* _Task to carry out_:
Each entry below should be echoed exactly, with pictures omitted.

▼

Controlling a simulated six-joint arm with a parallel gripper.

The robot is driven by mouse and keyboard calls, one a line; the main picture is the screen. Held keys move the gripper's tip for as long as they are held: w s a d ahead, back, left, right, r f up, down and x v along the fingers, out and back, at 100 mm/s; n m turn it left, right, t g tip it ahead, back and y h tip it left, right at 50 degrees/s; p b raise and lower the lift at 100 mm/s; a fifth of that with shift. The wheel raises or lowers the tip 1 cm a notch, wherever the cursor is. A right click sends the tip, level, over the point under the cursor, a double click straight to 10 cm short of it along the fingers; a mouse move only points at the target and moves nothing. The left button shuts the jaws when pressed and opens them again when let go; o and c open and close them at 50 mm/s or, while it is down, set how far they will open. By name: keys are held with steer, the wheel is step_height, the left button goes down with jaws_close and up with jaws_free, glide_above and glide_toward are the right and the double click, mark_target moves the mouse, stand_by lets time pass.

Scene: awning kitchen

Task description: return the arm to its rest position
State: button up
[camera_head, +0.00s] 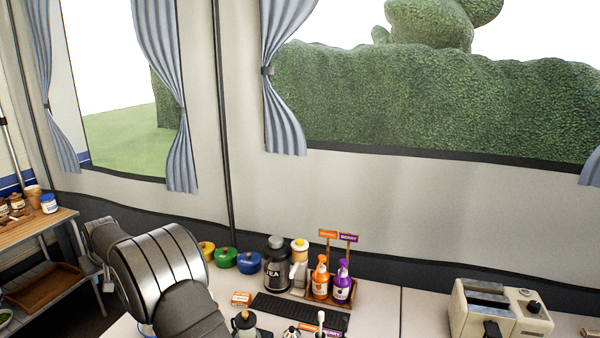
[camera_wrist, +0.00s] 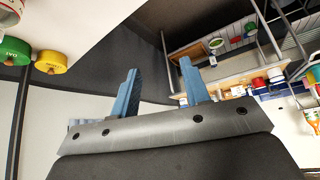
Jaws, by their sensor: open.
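My gripper (camera_wrist: 160,90) shows in the wrist view with its two blue fingers spread apart and nothing between them. Beyond the fingers are the dark tent wall and a wooden shelf. In the head view my arm rises at the lower left, in front of the counter. My gripper's fingers are not visible in that view.
The counter (camera_head: 377,300) holds a black tea canister (camera_head: 276,265), orange (camera_head: 320,279) and purple (camera_head: 342,283) bottles, and green (camera_head: 226,257) and blue (camera_head: 249,262) pots. A toaster (camera_head: 485,312) stands at the right. A wooden shelf (camera_head: 42,232) is at the left.

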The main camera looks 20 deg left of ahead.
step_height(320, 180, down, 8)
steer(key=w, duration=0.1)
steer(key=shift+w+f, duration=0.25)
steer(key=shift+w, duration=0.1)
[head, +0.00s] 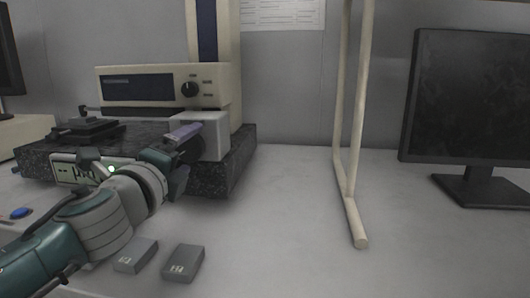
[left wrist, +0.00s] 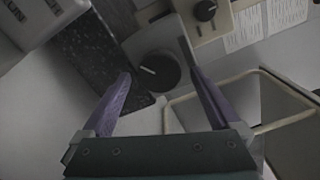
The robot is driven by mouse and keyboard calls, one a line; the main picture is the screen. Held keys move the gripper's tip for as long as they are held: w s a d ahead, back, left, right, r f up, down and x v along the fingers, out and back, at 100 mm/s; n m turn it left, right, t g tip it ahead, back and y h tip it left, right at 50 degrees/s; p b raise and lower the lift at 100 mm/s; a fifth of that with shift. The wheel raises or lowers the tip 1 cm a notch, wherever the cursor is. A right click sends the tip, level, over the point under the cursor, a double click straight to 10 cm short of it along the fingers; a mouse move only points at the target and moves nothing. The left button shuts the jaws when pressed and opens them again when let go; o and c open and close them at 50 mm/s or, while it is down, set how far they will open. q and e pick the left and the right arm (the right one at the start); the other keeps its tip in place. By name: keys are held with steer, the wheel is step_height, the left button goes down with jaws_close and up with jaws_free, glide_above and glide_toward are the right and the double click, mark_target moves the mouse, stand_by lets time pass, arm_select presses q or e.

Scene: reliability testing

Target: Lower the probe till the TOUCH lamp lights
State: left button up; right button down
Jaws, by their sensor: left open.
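A beige instrument (head: 160,86) with a small selector knob (head: 189,89) stands above a dark granite base (head: 235,165). A grey box (head: 212,140) sits at the base's right end. In the left wrist view a large dark knob (left wrist: 155,72) with a white pointer mark lies ahead, between the purple fingers. My left gripper (head: 189,143) is open at the grey box; I cannot tell whether the fingers touch the knob. A display reading "-- µm" (head: 66,170) is partly hidden by my arm. I cannot make out the probe tip.
A dark stage (head: 88,129) sits on the granite. Two small grey blocks (head: 135,255) (head: 183,262) lie in front. A blue button (head: 20,213) is at left. A pale frame (head: 355,130) stands at centre right, a monitor (head: 475,95) farther right. The table between is clear.

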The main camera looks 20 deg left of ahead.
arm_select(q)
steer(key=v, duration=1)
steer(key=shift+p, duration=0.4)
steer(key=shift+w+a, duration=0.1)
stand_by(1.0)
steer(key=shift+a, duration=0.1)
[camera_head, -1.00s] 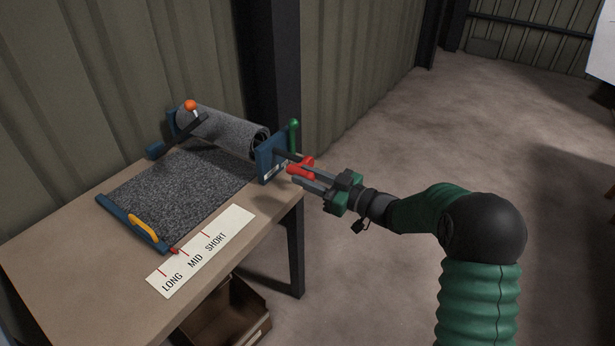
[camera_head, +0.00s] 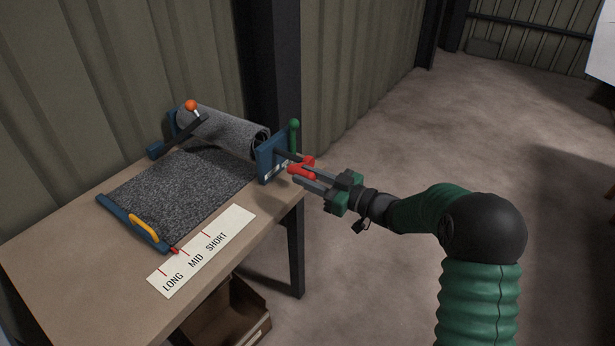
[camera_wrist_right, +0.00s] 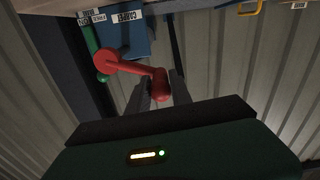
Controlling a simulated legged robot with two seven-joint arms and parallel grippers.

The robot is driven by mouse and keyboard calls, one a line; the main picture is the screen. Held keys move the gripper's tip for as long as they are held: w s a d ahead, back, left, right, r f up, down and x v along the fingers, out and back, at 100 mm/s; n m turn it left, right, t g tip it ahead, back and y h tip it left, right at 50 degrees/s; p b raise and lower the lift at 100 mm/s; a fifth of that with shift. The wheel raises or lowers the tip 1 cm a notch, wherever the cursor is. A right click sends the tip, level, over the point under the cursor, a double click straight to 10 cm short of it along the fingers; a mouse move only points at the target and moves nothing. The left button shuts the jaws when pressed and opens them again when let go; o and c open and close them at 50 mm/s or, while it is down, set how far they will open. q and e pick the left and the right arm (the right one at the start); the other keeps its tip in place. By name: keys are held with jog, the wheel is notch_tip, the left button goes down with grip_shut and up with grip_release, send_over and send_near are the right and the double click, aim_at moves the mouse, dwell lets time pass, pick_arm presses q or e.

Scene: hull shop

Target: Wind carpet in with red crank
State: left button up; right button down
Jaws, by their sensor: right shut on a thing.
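The red crank (camera_head: 300,167) sticks out from the blue end bracket (camera_head: 272,160) of the roller. My right gripper (camera_head: 309,176) is shut on the crank's handle; the right wrist view shows the red crank (camera_wrist_right: 125,66) with its knob between the two dark fingers (camera_wrist_right: 163,90). The grey carpet (camera_head: 185,185) runs from the roll (camera_head: 225,132) across the bench top. Its blue front bar (camera_head: 135,222) carries a yellow handle (camera_head: 144,228), and a red pointer (camera_head: 174,251) at its end is near the LONG and MID marks. My left gripper is not in view.
A white scale strip (camera_head: 202,250) reads LONG, MID, SHORT along the bench edge. A green-knobbed lever (camera_head: 294,136) stands beside the bracket, close to the crank. An orange-knobbed lever (camera_head: 190,105) is at the roll's far end. An open box (camera_head: 235,315) sits below the bench.

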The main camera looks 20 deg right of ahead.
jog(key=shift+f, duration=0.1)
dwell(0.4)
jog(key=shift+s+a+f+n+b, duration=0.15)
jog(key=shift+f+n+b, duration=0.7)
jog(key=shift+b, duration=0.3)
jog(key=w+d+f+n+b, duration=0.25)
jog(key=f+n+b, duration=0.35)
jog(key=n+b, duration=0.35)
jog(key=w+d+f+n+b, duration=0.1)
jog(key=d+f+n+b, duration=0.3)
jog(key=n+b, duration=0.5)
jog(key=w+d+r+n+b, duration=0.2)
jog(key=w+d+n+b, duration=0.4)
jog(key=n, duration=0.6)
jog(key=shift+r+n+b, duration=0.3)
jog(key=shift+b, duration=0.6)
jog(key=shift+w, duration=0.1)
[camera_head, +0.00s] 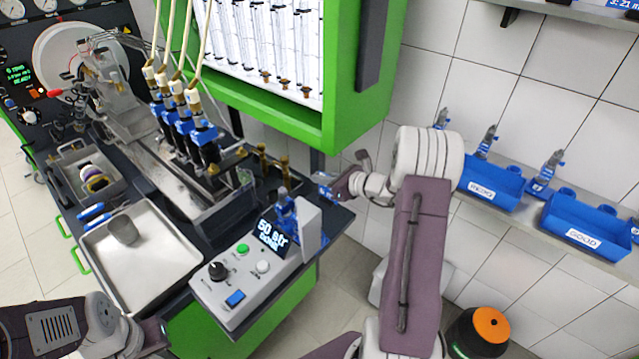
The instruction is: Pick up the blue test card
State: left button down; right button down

▲

* _Result_:
Controlling a simulated six-joint arm with a parallel gripper.

The robot is driven by mouse and keyboard calls, one a line; the main picture is the screen. Held keys move the gripper's tip for as long as they are held: w s a d ahead, back, left, right, r f up, down and x v along the fingers, out and back, at 100 mm/s; n m turn it left, right, t g tip it ahead, back and y h tip it left, right at 50 degrees/s; p b raise and lower the lift at 100 mm/s; a fifth of that with shift. The wheel raises or lowers the tip 1 cm a notch, wherever the cursor is. A right click sends the tip, level, over the point under the cursor, a double click straight to 10 cm short of it along the fingers; a mouse move only points at the target and moves nothing. The left button shuts the jaws when pressed and opens them again when let go; o and c open and close them at 50 mm/s or, while it is down, set how far they will open. By name: keys are held with steer, the wheel is step_height, the left button goes down with jaws_close and up with jaws_free, glide_above and glide_toward are the right and the double click, mark_target moves the mouse, stand_by lets time pass.

Scene: awning kitchen

Task description: return the arm to its rest position
State: button up
[camera_head, +0.00s] 
[camera_wrist, +0.00s] 
Jaws, by their sensor: open.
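My gripper (camera_wrist: 160,90) shows in the wrist view with its two blue fingers spread apart and nothing between them. Beyond the fingers are the dark tent wall and a wooden shelf. In the head view my arm rises at the lower left, in front of the counter. My gripper's fingers are not visible in that view.
The counter (camera_head: 377,300) holds a black tea canister (camera_head: 276,265), orange (camera_head: 320,279) and purple (camera_head: 342,283) bottles, and green (camera_head: 226,257) and blue (camera_head: 249,262) pots. A toaster (camera_head: 485,312) stands at the right. A wooden shelf (camera_head: 42,232) is at the left.

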The main camera looks 20 deg left of ahead.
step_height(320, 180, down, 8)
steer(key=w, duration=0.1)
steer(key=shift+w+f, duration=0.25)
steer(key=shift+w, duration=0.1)
[head, +0.00s] 
[left wrist, +0.00s] 
The robot is driven by mouse and keyboard calls, one a line; the main picture is the screen. Held keys move the gripper's tip for as long as they are held: w s a d ahead, back, left, right, r f up, down and x v along the fingers, out and back, at 100 mm/s; n m turn it left, right, t g tip it ahead, back and y h tip it left, right at 50 degrees/s; p b raise and lower the lift at 100 mm/s; a fifth of that with shift. The wheel raises or lowers the tip 1 cm a notch, wherever the cursor is. A right click sends the tip, level, over the point under the cursor, a double click straight to 10 cm short of it along the fingers; a mouse move only points at the target and moves nothing. The left button shuts the jaws when pressed and opens them again when let go; o and c open and close them at 50 mm/s or, while it is down, set how far they will open. q and e pick the left and the right arm (the right one at the start); the other keeps its tip in place. By name: keys are held with steer, the wheel is step_height, the left button goes down with jaws_close and up with jaws_free, glide_above and glide_toward are the right and the double click, mark_target moves the mouse, stand_by lets time pass, arm_select presses q or e.

Scene: reliability testing

Target: Lower the probe till the TOUCH lamp lights
State: left button up; right button down
Jaws, by their sensor: left open.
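A beige instrument (head: 160,86) with a small selector knob (head: 189,89) stands above a dark granite base (head: 235,165). A grey box (head: 212,140) sits at the base's right end. In the left wrist view a large dark knob (left wrist: 155,72) with a white pointer mark lies ahead, between the purple fingers. My left gripper (head: 189,143) is open at the grey box; I cannot tell whether the fingers touch the knob. A display reading "-- µm" (head: 66,170) is partly hidden by my arm. I cannot make out the probe tip.
A dark stage (head: 88,129) sits on the granite. Two small grey blocks (head: 135,255) (head: 183,262) lie in front. A blue button (head: 20,213) is at left. A pale frame (head: 355,130) stands at centre right, a monitor (head: 475,95) farther right. The table between is clear.

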The main camera looks 20 deg left of ahead.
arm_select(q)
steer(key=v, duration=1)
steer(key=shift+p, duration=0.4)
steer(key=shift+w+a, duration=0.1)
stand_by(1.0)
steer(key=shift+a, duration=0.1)
[camera_head, -1.00s] 
[camera_head, +0.00s] 
[camera_wrist_right, +0.00s] 
Controlling a simulated legged robot with two seven-joint arms and parallel grippers.

The robot is driven by mouse and keyboard calls, one a line; the main picture is the screen. Held keys move the gripper's tip for as long as they are held: w s a d ahead, back, left, right, r f up, down and x v along the fingers, out and back, at 100 mm/s; n m turn it left, right, t g tip it ahead, back and y h tip it left, right at 50 degrees/s; p b raise and lower the lift at 100 mm/s; a fifth of that with shift. The wheel raises or lowers the tip 1 cm a notch, wherever the cursor is. A right click sends the tip, level, over the point under the cursor, a double click straight to 10 cm short of it along the fingers; a mouse move only points at the target and moves nothing. The left button shuts the jaws when pressed and opens them again when let go; o and c open and close them at 50 mm/s or, while it is down, set how far they will open. q and e pick the left and the right arm (the right one at the start); the other keeps its tip in place. By name: keys are held with jog, the wheel is notch_tip, the left button goes down with grip_shut and up with grip_release, send_over and send_near are the right and the double click, aim_at moves the mouse, dwell lets time pass, pick_arm presses q or e.

Scene: hull shop

Target: Wind carpet in with red crank
State: left button up; right button down
Jaws, by their sensor: right shut on a thing.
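The red crank (camera_head: 300,167) sticks out from the blue end bracket (camera_head: 272,160) of the roller. My right gripper (camera_head: 309,176) is shut on the crank's handle; the right wrist view shows the red crank (camera_wrist_right: 125,66) with its knob between the two dark fingers (camera_wrist_right: 163,90). The grey carpet (camera_head: 185,185) runs from the roll (camera_head: 225,132) across the bench top. Its blue front bar (camera_head: 135,222) carries a yellow handle (camera_head: 144,228), and a red pointer (camera_head: 174,251) at its end is near the LONG and MID marks. My left gripper is not in view.
A white scale strip (camera_head: 202,250) reads LONG, MID, SHORT along the bench edge. A green-knobbed lever (camera_head: 294,136) stands beside the bracket, close to the crank. An orange-knobbed lever (camera_head: 190,105) is at the roll's far end. An open box (camera_head: 235,315) sits below the bench.

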The main camera looks 20 deg right of ahead.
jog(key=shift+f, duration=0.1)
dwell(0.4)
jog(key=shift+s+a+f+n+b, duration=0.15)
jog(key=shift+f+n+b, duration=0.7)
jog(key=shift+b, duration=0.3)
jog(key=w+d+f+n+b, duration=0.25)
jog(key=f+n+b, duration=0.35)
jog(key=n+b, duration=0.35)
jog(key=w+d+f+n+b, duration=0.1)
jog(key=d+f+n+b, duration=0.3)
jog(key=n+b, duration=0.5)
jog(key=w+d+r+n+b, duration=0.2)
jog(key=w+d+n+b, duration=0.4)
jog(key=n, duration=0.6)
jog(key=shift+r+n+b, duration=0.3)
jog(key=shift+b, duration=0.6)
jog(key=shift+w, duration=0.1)
[camera_head, +0.00s] 
The instruction is: Pick up the blue test card
State: left button down; right button down

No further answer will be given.